Not surprisingly, educators are apt to misinterpret problems at school. Maryann, also a twenty-year veteran of the classroom, told me that sometimes girls "misunderstand" other girls. "There's two girls who have a secret together," she explained to me. "It could be a good secret or a bad secret, just some
thing that the two of them want to keep for themselves." She told me the story of a third grader who became "hysterical" when her best friends stopped talking every time she approached. She was devastated that her two best friends had left her out.
"I don't know how they could have voiced [the need to exclude her] without hurting her feelings. Even if they had said, 'Look, this is something we need to keep private between us,' she would have still felt left out." Maryann took the three girls outside and tried to help the excluded girl understand that some people needed to keep secrets.
When I press Maryann about why she permitted the girls to do this, she admits she didn't know what the secret was, just that she respected their right to keep it. "They said it was private," she explains. Yet there is a difference between keeping information private between two people and flaunting the privacy itself. Making distinctions like this one is critical to understanding how subtle the aggression between girls can be.
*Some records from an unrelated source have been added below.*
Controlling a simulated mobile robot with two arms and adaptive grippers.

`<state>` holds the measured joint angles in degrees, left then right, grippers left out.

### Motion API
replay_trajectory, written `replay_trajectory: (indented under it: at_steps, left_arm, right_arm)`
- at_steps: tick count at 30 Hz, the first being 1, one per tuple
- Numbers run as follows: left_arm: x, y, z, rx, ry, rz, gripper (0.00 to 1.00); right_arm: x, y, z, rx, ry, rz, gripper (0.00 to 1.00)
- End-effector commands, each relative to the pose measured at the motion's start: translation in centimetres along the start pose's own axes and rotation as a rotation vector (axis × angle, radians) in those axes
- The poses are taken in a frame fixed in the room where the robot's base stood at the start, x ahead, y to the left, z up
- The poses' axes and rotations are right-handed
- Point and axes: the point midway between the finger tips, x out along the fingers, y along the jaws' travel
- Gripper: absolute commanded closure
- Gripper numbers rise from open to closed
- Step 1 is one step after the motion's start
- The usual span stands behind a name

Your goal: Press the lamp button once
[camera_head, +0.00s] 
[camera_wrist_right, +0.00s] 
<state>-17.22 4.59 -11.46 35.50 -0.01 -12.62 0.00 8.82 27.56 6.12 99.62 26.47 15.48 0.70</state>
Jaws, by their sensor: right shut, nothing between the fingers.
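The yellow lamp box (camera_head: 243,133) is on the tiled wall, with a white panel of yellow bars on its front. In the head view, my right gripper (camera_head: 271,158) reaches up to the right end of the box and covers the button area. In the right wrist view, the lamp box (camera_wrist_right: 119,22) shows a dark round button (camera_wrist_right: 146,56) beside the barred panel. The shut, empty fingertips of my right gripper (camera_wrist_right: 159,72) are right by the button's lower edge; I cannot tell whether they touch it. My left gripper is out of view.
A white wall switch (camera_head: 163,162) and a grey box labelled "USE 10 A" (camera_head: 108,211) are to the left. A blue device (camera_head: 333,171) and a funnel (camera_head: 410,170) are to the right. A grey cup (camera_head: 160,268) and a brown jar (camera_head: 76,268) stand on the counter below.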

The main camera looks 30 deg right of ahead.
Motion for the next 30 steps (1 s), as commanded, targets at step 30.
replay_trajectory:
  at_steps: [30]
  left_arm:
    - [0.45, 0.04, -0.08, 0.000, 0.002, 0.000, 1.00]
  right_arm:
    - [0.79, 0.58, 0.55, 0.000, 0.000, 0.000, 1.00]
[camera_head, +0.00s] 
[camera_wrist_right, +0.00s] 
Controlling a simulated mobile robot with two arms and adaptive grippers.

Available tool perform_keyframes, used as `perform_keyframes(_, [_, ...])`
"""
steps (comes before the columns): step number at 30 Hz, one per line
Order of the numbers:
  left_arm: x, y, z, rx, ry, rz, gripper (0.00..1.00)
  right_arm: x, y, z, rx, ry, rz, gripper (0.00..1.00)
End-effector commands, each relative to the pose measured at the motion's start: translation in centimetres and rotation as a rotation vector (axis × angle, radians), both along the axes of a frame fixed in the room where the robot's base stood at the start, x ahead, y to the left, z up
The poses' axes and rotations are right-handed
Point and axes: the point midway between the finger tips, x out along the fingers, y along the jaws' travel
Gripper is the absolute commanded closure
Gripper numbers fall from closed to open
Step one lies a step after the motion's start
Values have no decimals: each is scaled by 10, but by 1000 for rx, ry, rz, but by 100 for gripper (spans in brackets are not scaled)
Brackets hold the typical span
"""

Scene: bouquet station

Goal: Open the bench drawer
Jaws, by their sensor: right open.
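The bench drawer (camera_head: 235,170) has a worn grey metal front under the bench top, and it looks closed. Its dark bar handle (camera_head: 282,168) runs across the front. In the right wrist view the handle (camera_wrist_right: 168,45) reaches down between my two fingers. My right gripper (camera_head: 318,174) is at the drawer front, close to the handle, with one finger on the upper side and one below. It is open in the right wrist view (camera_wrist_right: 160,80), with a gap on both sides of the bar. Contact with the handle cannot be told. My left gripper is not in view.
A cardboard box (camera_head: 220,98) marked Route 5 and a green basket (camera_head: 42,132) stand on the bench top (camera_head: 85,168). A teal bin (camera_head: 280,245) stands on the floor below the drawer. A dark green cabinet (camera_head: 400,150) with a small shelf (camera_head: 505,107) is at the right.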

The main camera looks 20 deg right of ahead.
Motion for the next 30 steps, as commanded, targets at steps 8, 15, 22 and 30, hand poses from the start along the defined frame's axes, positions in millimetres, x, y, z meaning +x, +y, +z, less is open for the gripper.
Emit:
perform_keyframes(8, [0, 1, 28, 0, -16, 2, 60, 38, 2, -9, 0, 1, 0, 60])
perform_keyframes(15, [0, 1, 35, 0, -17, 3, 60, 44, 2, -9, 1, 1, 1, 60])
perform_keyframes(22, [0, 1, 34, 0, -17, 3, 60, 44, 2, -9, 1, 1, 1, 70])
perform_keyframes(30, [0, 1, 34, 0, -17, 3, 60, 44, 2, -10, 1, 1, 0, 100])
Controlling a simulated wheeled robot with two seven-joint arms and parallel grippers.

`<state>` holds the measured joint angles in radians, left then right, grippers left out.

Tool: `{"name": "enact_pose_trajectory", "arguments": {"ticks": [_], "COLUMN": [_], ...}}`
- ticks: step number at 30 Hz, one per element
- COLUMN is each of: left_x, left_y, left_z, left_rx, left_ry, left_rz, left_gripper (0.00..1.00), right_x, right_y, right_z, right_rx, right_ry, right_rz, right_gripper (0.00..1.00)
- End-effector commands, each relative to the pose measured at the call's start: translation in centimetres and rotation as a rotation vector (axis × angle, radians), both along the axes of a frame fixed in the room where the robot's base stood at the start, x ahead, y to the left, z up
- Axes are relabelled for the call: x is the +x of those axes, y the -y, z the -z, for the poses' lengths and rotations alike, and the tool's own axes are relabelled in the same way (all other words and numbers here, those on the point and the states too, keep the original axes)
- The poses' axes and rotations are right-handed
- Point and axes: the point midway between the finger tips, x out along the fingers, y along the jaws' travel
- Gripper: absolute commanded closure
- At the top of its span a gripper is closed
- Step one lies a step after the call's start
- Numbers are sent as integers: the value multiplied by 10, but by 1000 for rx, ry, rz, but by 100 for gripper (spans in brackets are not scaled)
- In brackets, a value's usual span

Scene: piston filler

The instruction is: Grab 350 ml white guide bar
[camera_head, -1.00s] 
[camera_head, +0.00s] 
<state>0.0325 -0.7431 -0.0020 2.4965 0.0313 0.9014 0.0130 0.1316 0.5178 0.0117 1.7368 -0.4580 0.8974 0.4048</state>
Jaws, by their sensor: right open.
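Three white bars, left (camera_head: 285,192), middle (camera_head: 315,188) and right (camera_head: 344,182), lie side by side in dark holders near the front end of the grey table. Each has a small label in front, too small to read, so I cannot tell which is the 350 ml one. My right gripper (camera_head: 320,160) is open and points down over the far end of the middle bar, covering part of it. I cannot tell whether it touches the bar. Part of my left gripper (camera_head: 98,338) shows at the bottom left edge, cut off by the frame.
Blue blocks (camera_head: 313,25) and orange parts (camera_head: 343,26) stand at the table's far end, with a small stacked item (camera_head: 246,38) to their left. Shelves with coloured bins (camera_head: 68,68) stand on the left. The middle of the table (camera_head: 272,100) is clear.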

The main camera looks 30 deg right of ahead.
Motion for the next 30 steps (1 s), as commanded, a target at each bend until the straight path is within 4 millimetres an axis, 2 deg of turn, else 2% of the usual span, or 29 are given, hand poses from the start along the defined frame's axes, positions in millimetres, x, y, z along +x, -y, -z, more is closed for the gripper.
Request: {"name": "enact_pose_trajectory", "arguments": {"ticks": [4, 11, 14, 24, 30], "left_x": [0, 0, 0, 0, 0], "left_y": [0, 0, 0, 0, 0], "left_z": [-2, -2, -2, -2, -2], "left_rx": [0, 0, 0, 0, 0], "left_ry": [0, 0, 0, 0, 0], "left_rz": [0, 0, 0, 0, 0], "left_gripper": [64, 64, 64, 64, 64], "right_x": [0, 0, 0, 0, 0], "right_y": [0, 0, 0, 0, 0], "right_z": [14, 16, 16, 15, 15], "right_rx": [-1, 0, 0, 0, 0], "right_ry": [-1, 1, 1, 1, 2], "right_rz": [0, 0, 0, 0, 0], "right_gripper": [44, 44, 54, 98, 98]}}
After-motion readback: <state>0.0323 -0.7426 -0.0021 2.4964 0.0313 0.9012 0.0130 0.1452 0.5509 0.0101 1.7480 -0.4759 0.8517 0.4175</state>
There is a darker misunderstanding between educators and students to explore. Educators do not have access to a neutral language to name girls' aggression, and many are unaware of the social and psychological impact of stifling anger. As a result, it becomes easier to resent girls' behavior and give in to cruel stereotypes. One of my old teachers put it simply, echoing a remark I've heard more times than I care to count: "I'd much rather deal with men. They are generally straightforward and honest with you. With men, you know where you stand." The impact of such attitudes on educators' work in the classroom is unknown.